Par un arrêt du 24 février 2022, la CAA de Bordeaux a rejeté l’appel qu’ils ont formé contre ce jugement.
M. A s'est pourvu en cassation contre cet arrêt uniquement en tant qu’il s’est prononcé, d’une part, sur les pénalités pour manquement délibéré dont a été assorti le redressement à raison des pensions versées à sa mère et, d’autre part, sur les pénalités pour manœuvres frauduleuses dont a été assorti le redressement à raison de la réintégration d’une somme de 98 301 euros dans les revenus du foyer de l’année 2014.
Le Conseil d'Etat vient de faire droit à la demande de M.A s'agissant du manquement délibéré de 40%.
La pénalité pour manquement délibéré a pour seul objet de sanctionner la méconnaissance par le contribuable de ses obligations déclaratives. Pour établir ce manquement délibéré, l’administration doit apporter la preuve, d’une part, de l’insuffisance, de l’inexactitude ou du caractère incomplet des déclarations et, d’autre part, de l’intention de l’intéressé d’éluder l’impôt, rappelle le Conseil d'Etat.

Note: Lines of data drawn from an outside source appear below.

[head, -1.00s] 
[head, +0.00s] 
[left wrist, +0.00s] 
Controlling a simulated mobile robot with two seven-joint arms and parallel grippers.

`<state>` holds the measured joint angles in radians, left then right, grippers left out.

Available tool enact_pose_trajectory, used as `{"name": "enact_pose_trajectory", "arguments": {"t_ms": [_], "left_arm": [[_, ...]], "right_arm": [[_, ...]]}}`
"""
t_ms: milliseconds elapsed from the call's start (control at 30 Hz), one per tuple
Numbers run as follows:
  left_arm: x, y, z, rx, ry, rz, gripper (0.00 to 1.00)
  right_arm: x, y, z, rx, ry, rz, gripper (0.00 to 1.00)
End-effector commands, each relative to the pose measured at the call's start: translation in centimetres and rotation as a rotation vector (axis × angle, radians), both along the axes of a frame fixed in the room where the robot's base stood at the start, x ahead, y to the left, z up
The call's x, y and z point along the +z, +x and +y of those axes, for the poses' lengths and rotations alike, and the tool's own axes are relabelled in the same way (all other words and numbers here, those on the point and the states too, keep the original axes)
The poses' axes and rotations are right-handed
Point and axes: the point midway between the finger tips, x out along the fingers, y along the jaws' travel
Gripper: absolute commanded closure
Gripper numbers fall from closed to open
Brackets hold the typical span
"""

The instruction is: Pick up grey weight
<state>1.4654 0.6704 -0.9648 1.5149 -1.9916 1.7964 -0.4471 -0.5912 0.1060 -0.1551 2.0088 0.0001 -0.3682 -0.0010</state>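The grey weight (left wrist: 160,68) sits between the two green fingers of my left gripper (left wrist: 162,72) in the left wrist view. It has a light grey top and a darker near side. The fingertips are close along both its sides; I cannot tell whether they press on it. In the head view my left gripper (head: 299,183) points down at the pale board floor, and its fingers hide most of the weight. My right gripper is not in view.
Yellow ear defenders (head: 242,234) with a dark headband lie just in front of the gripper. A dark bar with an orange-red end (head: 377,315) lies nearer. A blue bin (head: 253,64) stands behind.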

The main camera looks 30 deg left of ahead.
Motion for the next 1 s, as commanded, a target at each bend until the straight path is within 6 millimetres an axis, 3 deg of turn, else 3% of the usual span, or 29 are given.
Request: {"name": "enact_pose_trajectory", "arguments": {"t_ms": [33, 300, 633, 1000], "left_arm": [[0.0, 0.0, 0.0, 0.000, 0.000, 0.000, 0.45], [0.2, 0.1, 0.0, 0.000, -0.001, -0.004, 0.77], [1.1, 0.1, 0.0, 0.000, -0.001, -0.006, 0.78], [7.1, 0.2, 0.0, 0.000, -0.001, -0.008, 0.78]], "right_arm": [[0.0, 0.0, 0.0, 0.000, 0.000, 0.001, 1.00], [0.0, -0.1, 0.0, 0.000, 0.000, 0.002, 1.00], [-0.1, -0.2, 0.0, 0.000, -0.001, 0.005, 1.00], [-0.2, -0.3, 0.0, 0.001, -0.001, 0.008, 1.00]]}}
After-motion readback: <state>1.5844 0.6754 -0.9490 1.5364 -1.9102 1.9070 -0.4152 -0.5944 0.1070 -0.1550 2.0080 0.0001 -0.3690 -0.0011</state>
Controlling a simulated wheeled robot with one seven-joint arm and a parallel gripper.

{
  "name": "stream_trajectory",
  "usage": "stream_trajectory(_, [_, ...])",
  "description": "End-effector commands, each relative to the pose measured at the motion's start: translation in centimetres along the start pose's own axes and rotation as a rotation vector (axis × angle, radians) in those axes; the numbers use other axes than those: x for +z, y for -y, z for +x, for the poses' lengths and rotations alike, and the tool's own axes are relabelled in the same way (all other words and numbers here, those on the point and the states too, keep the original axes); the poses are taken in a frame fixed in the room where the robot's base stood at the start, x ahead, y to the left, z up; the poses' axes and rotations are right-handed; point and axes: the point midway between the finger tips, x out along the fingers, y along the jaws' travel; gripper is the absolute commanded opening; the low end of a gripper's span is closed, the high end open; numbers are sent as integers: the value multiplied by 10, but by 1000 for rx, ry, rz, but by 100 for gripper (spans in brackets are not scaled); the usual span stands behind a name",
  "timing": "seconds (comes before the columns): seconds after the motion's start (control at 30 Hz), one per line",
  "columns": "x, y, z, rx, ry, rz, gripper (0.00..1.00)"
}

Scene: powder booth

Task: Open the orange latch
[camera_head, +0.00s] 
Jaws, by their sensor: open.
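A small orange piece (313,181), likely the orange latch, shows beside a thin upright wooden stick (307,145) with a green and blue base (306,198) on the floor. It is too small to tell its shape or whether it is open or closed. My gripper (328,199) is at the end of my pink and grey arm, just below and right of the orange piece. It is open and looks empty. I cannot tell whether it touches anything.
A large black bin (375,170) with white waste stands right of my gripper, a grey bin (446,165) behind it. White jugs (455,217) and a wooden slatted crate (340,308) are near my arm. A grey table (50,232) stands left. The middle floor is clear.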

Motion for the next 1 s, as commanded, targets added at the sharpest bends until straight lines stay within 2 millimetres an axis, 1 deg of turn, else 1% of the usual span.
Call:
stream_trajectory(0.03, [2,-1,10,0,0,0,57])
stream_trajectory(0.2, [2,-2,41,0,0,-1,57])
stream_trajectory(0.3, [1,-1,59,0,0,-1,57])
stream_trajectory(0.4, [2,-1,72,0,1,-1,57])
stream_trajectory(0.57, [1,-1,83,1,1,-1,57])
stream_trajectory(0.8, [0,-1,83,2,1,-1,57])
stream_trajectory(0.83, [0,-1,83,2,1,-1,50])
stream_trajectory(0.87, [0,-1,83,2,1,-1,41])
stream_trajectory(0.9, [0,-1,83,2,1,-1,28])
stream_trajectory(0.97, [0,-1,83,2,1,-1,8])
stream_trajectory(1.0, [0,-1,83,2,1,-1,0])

Au cas particulier le Conseil d'Etat a considéré que l'administration ne pouvait appliquer la pénalité pour manquement délibéré dans la mesure où elle n'établissait pas l'intention des époux A d'éluter l'impôt.
Pour juger que l’administration avait pu légalement assortir d’une pénalité pour manquement délibéré de 40 % les impositions supplémentaires découlant de la réintégration dans le revenu imposable de M. et Mme A… d’une partie des pensions alimentaires versées à la mère de M. A…, la cour administrative d’appel s’est bornée à relever, par adoption des motifs retenus par le tribunal administratif de La Réunion, l’importance des pensions alimentaires déclarées comme déductibles et l’insuffisance des justifications apportées par les contribuables pour établir cette déductibilité, pour en déduire que l’administration établissait l’intention délibérée des contribuables d’éluder l’impôt.
Ce faisant, alors que ni l’importance des sommes déduites à tort, ni le caractère insuffisant des justifications apportées par le contribuable ne suffisent, par elles-mêmes, à établir une telle intention, la cour administrative d’appel de Bordeaux a entaché son arrêt d’erreur de droit.